As I shared the other week, I’ve been working on a data competition with Kaggle and SeeClickFix involving 311 data from four cities: Chicago, New Haven, Oakland and Richmond.
So first things first – the competition is now live. Indeed, there are already 19 teams and 56 submissions that have been made. Fortunately, time is on your side, there are 56 days to go.
As I mentioned in my previous post on the subject, I have real hopes that this competition can help test a hypothesis I have about the possibility of an algorithmic open commons:
There is, however, for me, a potentially bigger goal. To date, as far as I know, predictive algorithms of 311 data have only ever been attempted within a city, not across cities. At a minimum it has not been attempted in a way in which the results are public and become a public asset.
So while the specific problem this contest addresses is relatively humble, I’d see it as a creating a larger opportunity for academics, researchers, data scientists, and curious participants to figure out if can we develop predictive algorithms that work for multiple cities. Because if we can, then these algorithms could be a shared common asset. Each algorithm would become a tool for not just one housing non-profit, or city program but a tool for all sufficiently similar non-profits or city programs.

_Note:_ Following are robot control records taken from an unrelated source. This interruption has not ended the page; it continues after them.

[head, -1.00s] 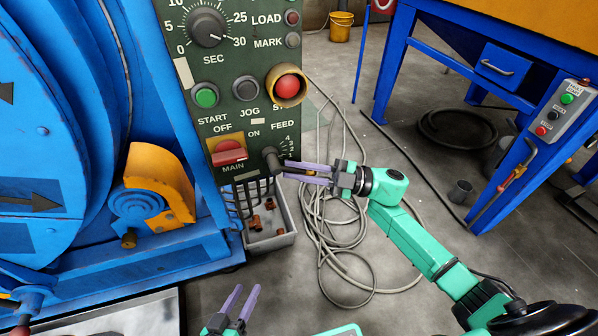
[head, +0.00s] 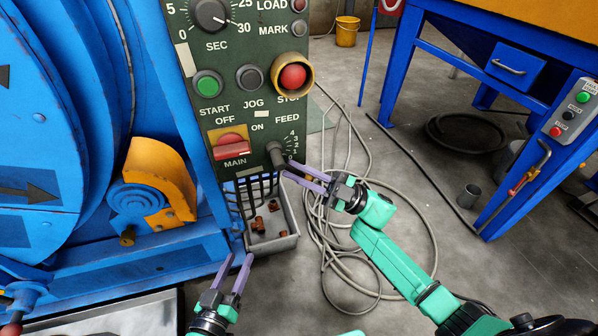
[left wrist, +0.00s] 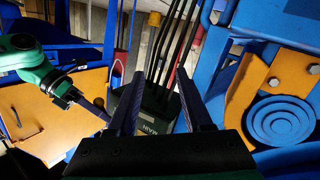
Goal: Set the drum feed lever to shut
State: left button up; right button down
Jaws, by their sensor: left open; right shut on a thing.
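The drum feed lever (head: 276,153) is a dark handle under the FEED label on the green control panel (head: 262,112), left of a scale marked up to 4. It slants down to the right, its end below the 1 mark. My right gripper (head: 287,169) is shut on the lever's end, which its purple fingers partly hide. My left gripper (head: 239,258) is open and empty, low in front of the panel, apart from it. In the left wrist view its open fingers (left wrist: 160,78) frame part of the panel (left wrist: 150,122).
The red MAIN switch (head: 232,148) is just left of the lever, with the red stop button (head: 292,77) above. A grey bin (head: 284,241) with rusty bits stands below. The blue drum machine (head: 60,130) fills the left. Cable coils (head: 375,285) lie on the floor.

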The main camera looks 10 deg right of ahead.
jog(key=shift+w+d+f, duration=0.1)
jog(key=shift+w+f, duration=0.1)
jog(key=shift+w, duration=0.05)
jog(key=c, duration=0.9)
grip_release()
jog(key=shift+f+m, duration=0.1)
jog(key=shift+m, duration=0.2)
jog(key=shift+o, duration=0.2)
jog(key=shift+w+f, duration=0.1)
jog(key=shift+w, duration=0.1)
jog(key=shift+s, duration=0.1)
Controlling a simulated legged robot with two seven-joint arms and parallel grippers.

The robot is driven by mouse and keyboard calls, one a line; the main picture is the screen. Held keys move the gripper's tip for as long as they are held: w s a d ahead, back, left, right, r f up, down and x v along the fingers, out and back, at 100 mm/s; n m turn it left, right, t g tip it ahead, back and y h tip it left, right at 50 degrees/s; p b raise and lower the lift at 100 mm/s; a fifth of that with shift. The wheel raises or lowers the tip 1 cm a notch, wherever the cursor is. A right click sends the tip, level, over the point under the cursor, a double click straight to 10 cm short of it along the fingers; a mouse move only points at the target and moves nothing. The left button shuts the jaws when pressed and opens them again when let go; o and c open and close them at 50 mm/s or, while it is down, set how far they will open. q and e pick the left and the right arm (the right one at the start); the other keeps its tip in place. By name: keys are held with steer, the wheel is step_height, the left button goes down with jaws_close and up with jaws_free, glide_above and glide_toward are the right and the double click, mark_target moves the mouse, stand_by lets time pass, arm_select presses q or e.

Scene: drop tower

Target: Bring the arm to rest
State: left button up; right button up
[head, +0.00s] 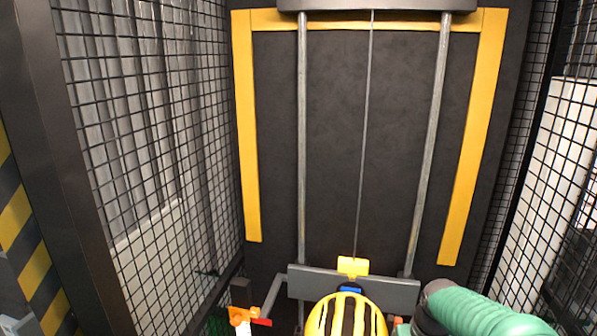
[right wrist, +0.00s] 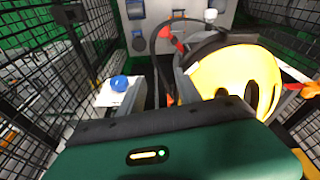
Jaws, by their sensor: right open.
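My right arm (head: 480,312) is green and comes in at the lower right of the head view, close to the right of a yellow helmet with black slots (head: 345,315). In the right wrist view, the green body of my right gripper (right wrist: 170,155) fills the bottom. It carries a small lit indicator, and its fingertips are hidden. The helmet also shows beyond it at the right (right wrist: 232,78). My gripper is open, and I see nothing held. My left gripper is not in view.
A grey carriage (head: 390,288) with a yellow block (head: 353,266) spans two vertical rails. Black mesh walls (head: 150,150) stand at both sides. An orange and white part (head: 241,316) sits left of the helmet. A blue button (right wrist: 119,83) sits on a white box.

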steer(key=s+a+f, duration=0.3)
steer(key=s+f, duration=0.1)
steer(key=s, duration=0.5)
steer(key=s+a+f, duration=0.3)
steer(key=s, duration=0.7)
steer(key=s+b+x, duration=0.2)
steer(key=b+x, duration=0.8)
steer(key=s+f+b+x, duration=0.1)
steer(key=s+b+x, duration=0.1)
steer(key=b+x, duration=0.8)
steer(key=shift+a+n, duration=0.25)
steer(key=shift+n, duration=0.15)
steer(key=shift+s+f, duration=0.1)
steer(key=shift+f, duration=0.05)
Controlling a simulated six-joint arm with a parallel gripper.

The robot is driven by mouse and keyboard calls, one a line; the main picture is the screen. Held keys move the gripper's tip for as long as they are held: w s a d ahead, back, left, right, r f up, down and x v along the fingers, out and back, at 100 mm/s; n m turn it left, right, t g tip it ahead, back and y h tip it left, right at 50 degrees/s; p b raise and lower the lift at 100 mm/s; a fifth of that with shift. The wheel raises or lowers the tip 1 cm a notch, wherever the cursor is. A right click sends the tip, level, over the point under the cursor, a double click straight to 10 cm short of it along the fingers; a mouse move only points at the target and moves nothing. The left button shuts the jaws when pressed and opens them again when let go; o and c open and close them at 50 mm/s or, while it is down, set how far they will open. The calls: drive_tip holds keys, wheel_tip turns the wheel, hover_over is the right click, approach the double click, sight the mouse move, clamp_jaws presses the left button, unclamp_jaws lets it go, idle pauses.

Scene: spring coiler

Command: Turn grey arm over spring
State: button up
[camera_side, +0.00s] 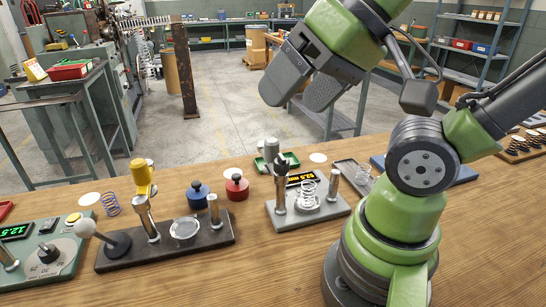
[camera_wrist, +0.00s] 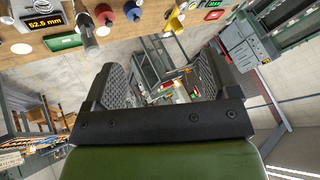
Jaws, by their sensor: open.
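The grey arm (camera_side: 271,151) has a grey knob and a dark head on a metal post, on a small grey base plate (camera_side: 297,222). It points back, away from the spring (camera_side: 309,190), which stands upright on the plate beside the post. The space over the spring is clear. The grey arm also shows at the upper left in the wrist view (camera_wrist: 88,42). My gripper (camera_side: 298,94) is open and empty, high above and behind the fixture, touching nothing. Its two jaws show apart in the wrist view (camera_wrist: 161,68).
A display (camera_side: 303,178) stands behind the spring. To the left are a red pot (camera_side: 237,188), a blue pot (camera_side: 198,196) and a dark plate with a yellow arm (camera_side: 141,177). A loose spring (camera_side: 111,204) and a green control box (camera_side: 48,250) stand farther left. The front bench is clear.

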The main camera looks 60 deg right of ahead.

Of course I’m also discovering there are other benefits that arise out of these competitions.
This last weekend there was a mini-sub competition/hackathon involving a subset of the data. It was amazing to watch from afar. First, I was floored by how much cooperation there was, even between competitors and especially after the competition closed. Take a look at the forums, they are probably make one of the more compelling cases that open data can help foster more people to want to learn how to manipulate and engage with data. Here are contestants sharing their approaches and ideas with one another – just like you’d want them to. I’d known that Kaggle had a interesting community and that learning played an important role in it, but “riding along” in a mini competition has caused me to look again at the competitions through a purely educational lens. It is amazing how much people both wanted to learn and share.
As in the current competition, the team at the hackathon also ran a competition around visualizing the data. And there were some great visualization of the data that came out of it, as well as another example of where people were trying to learn and share. Here are two of my favourites:
I love this visualization by Christoph Molnar because it reveals the different in request locations in each city. In some they are really dense, whereas in others they are much (more) evenly distributed. Super interesting to me.
I also love the simplicity of this image created by miswift. There might have been other things I’d done, like colour coded similar problems to make them easier to compare across cities. But I still love it.